Earlier this month, the court heard arguments on school integration cases from Louisville and Seattle in which plaintiffs challenge enrollment policies that consider race in deciding who can attend specific public schools.
In Jefferson County, Ky., which contains Louisville, parents are allowed to choose among many district schools, but no school’s enrollment can be less than 15% or more than 50% African American. The result: Students have been denied admission to the schools of their choice on the basis of their race.
Seattle’s system was similar, considering race in determining who could attend high schools to which more students applied than could be accommodated. (The district suspended use of race when it was challenged in 2001.) If a child’s race would have gotten a school closer to an enrollment mix of 40% white and 60% minority — roughly the district’s overall complexion — the child got an admissions advantage.
The desire to promote integration and diversity is laudable. Indeed, because Seattle and Jefferson County public schools are government entities, they have an obligation to ensure that benefits are distributed equally. But that’s also the biggest failure of their integration plans.

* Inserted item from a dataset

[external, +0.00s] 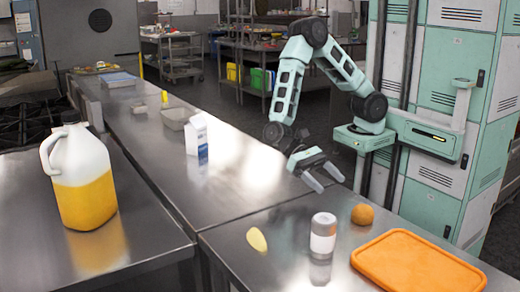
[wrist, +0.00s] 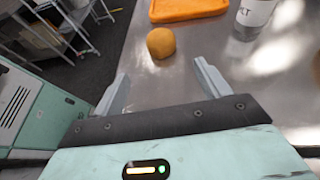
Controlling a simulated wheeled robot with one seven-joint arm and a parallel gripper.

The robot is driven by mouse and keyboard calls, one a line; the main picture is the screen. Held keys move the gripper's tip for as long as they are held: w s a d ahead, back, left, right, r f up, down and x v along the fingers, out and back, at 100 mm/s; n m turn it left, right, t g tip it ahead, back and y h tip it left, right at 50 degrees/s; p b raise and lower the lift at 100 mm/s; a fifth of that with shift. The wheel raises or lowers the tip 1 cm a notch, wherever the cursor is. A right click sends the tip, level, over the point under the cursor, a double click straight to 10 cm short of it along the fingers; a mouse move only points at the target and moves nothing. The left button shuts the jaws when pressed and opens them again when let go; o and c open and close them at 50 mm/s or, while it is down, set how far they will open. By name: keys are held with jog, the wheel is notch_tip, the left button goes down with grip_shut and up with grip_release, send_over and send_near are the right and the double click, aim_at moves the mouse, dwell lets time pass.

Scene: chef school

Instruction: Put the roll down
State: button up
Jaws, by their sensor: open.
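A round golden-brown roll (external: 363,214) rests on the steel counter beside the orange board. It also shows in the wrist view (wrist: 161,43), beyond the fingertips and roughly midway between them. My gripper (external: 326,180) is open and empty above the counter, to the left of the roll and apart from it. Both spread fingers show in the wrist view (wrist: 161,72) with nothing between them.
An orange board (external: 418,264) lies to the right of the roll. A white-labelled shaker (external: 323,232) stands left of it. A pale yellow oval item (external: 257,240), a milk carton (external: 196,135) and a large jug (external: 84,180) stand farther left. Bare counter lies between.

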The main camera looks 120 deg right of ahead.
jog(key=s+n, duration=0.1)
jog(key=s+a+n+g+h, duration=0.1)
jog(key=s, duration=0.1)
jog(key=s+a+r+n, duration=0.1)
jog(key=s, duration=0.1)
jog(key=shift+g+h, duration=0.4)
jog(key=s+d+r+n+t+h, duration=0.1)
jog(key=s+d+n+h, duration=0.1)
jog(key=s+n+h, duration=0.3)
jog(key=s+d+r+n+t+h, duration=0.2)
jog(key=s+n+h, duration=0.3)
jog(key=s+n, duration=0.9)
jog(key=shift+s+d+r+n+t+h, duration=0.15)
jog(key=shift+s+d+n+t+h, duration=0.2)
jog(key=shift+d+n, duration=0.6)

Rather than letting all parents choose the best schools for their children, the districts have kept kids out of good schools because of their race. As Louisville mother Tamila Glenn, whose son was forced to change schools between kindergarten and first grade, put it: “It’s like saying, ‘You can only play with these people because you have too many black friends,’ ” when you talk to your child.
So how does the bong hits case, which the court recently agreed to hear, pit irreconcilable values against each other as the integration controversies do? It goes back to January 2002, when Juneau-Douglas High School student Joseph Frederick held up a sign emblazoned with “Bong Hits 4 Jesus” as the Olympic torch passed through Juneau, Alaska.
Frederick refused to put the sign down when Principal Deborah Morse ordered him to, so Morse suspended him, asserting that she could not allow a student to encourage illegal drug use and defy her instructions. Because citizens have a right to expect that the schools for which they pay won’t permit behavior that disrupts learning, or promotes illegal activity, Morse did what she had to. But then there are those pesky competing values again: While districts must maintain order, government may not punish speech just because some people find it inappropriate.
“We thought we had a free-speech right to display a humorous saying,” Frederick has explained. Unfortunately, while Frederick’s sign might have been unique (though not, frankly, all that funny), neither the fight over it, nor the Seattle and Louisville cases, is the least bit novel. The sad reality is that public schooling forces Americans to fight constant, values-laden battles not just over race or free speech, but a myriad of other issues as well, including sex education, religious expression, homosexuality, evolution, and so on. The Christmas season sparks some of the fiercest battles of all.
These conflicts are inevitable: No school can simultaneously respect all speech and censor disruptive expression; engineer integration and be colorblind; celebrate Christmas and be totally secular, and so on. As a result, citizens have no choice but to engage in political combat to get what they want from the schools they are forced to fund.
Thankfully, since these battles have a common cause, they also have a common solution: unfettered school choice, in which the public ensures that everyone can afford an education, but individual parents and autonomous schools decide what values they’ll embrace.
Want a racially diverse student body, as many parents, both black and white, do? Pick a school that has one.
Not fond of kids talking up bongs? Choose a private institution where children check their speech rights at the door.
Want to end the fighting? Let parents select the schools they like, and the underlying cause of combat will disappear.
Whether it’s an issue as contentious as race, or as strange as a kid’s sign about bongs, public education is beset by constant political warfare. But it doesn’t have to be. All we need to do is set people free.